The Nirivians were willing to let their new country revert back to Canada, according to the Canadian Press, provided that the Canadian government met certain conditions, including developing hiking trails, protecting Nirivia from logging and mining, and cleaning up a trash dump left behind by hunters.

"Our declaration is an intention to point out the uniqueness of this place, rather than to secede," another founder, David Kruszewski, explained in the article.

The founders of Nirivia — who also included Jim Stevens, author of numerous books on northern Ontario — jokingly conferred upon themselves various titles, such as king and earl. As travel writer Bob Henderson noted in his 2014 book "More Trails, More Tales: Exploring Canada's Travel Heritage," one even composed a national anthem for the fanciful country, with lyrics such as "When the waters start to roll / The Nirivia spirit started to blow / Oh Nirivia, the island nation of Nirivia."

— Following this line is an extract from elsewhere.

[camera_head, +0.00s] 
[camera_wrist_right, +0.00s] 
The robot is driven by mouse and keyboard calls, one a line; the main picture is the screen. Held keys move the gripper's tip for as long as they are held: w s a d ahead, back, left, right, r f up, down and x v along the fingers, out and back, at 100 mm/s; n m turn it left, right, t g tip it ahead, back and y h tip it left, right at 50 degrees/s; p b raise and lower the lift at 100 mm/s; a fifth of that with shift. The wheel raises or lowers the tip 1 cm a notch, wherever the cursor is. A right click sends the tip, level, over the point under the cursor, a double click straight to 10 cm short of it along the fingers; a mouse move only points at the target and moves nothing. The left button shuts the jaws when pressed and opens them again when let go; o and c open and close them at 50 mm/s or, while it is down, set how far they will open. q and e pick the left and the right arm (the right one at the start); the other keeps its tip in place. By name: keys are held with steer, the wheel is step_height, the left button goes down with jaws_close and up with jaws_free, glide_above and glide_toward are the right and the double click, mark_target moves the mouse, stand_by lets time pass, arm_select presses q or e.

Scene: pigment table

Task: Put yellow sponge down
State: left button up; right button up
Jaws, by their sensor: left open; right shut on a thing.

On St. Ignace Island, they also built a camp of wooden structures, including a sauna that they called the "Nirivian Embassy," and some geodesic dome-like structures for use as cabins when they visited, according to Elle Andra-Warner's 2019 article about Nirivia on the Northernwilds.com website.

Nirivia
Some of the geodesic dome-like structures that were built in Nirivia.
Zach Kruzins

One thing they didn't do was settle in the new country year-round. "It's so cold in the winter, the unpredictability and challenge of the weather (means) nobody can live there," says Kruzins.

The Canadian government, of course, didn't recognize Nirivia's independence, and Ontario's agency in charge of developing natural resources were more inclined to view the Nirivians as squatters — along the lines of "You can't do this, it's Crown land," as Kruzins says. But eventually, Kruzins explains, a sympathetic official helped to work out a deal in which the Nirivians received a commercial land use permit for nature-based tourism, which enabled them to continue using the area, and helped protect it from resource development and extraction.

Though they didn't actually form a real country, Nirivia's founders essentially got what they wanted when it came to preserving their special spot on the planet. According to Henderson's book, much of Nirivia now is designated for conservation. Moreover, "the resource extraction industries along the northern Lake Superior coast have cleaned up their act from the 1970s," he wrote.

Today, the tradition of the fanciful nature-protecting micronation is continued by people such as Kruzins, who proudly flies the flag of Nirivia on his canoe. As he explains: "It represents the spirit and the energy of the place, which is unique."